• **Supplied entries**
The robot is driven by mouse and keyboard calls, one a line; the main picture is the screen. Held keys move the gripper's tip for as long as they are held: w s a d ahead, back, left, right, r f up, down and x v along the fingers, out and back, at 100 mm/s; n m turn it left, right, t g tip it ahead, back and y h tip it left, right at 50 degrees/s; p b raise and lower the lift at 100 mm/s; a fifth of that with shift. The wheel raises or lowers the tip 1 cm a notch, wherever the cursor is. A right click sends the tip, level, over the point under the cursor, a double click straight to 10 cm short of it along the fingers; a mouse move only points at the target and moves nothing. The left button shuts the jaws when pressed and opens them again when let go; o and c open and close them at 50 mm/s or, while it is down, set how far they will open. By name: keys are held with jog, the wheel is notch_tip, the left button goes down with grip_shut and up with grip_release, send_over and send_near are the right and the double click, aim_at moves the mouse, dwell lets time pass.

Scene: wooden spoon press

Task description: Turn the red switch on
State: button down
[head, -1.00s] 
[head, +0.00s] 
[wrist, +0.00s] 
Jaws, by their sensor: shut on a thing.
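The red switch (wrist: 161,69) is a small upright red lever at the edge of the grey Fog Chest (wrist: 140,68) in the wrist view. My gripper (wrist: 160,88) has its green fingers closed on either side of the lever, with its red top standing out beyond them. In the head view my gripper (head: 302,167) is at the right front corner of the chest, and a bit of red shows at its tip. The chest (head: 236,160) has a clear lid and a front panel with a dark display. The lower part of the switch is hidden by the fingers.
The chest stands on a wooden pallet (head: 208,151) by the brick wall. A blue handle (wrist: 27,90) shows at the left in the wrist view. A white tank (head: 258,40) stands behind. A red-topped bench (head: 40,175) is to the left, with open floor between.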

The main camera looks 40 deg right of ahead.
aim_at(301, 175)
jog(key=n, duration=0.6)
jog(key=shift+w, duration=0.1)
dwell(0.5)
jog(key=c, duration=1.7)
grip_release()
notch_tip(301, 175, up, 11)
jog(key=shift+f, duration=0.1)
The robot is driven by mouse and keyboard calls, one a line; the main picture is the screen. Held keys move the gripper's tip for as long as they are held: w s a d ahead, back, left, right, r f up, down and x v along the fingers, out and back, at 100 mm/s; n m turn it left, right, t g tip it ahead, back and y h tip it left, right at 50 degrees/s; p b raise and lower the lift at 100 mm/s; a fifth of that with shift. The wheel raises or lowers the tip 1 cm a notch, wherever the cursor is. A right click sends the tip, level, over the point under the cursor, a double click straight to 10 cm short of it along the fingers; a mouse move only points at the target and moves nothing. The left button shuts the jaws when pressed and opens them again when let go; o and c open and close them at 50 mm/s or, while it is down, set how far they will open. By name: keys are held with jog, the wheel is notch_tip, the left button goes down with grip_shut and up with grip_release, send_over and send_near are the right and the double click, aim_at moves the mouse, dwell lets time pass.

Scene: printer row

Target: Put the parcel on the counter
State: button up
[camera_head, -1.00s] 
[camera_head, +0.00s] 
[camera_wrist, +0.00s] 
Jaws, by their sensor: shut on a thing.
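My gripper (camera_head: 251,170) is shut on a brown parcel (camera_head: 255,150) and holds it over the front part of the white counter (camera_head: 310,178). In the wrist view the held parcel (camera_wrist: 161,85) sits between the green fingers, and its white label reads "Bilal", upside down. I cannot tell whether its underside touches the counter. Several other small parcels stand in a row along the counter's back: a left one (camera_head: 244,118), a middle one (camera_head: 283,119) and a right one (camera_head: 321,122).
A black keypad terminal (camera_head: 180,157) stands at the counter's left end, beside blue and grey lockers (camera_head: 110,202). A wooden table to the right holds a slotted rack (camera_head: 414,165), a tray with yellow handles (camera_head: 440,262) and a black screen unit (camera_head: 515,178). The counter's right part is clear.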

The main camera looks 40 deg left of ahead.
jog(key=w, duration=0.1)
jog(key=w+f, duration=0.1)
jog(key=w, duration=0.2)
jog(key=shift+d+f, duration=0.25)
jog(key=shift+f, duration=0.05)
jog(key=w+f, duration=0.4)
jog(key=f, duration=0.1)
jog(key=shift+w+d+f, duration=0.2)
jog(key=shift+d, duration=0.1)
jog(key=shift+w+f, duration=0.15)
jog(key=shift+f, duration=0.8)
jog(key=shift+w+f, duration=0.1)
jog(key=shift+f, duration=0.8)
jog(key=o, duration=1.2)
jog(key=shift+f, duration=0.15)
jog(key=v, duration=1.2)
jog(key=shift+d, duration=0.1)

• **Required work**
Locate "[camera_wrist, +0.00s]" in the data above. Then repeat, exactly, its line and each line after it through the last, adding nothing.

• **Answer to this task**
[camera_wrist, +0.00s] 
Jaws, by their sensor: shut on a thing.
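My gripper (camera_head: 251,170) is shut on a brown parcel (camera_head: 255,150) and holds it over the front part of the white counter (camera_head: 310,178). In the wrist view the held parcel (camera_wrist: 161,85) sits between the green fingers, and its white label reads "Bilal", upside down. I cannot tell whether its underside touches the counter. Several other small parcels stand in a row along the counter's back: a left one (camera_head: 244,118), a middle one (camera_head: 283,119) and a right one (camera_head: 321,122).
A black keypad terminal (camera_head: 180,157) stands at the counter's left end, beside blue and grey lockers (camera_head: 110,202). A wooden table to the right holds a slotted rack (camera_head: 414,165), a tray with yellow handles (camera_head: 440,262) and a black screen unit (camera_head: 515,178). The counter's right part is clear.

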The main camera looks 40 deg left of ahead.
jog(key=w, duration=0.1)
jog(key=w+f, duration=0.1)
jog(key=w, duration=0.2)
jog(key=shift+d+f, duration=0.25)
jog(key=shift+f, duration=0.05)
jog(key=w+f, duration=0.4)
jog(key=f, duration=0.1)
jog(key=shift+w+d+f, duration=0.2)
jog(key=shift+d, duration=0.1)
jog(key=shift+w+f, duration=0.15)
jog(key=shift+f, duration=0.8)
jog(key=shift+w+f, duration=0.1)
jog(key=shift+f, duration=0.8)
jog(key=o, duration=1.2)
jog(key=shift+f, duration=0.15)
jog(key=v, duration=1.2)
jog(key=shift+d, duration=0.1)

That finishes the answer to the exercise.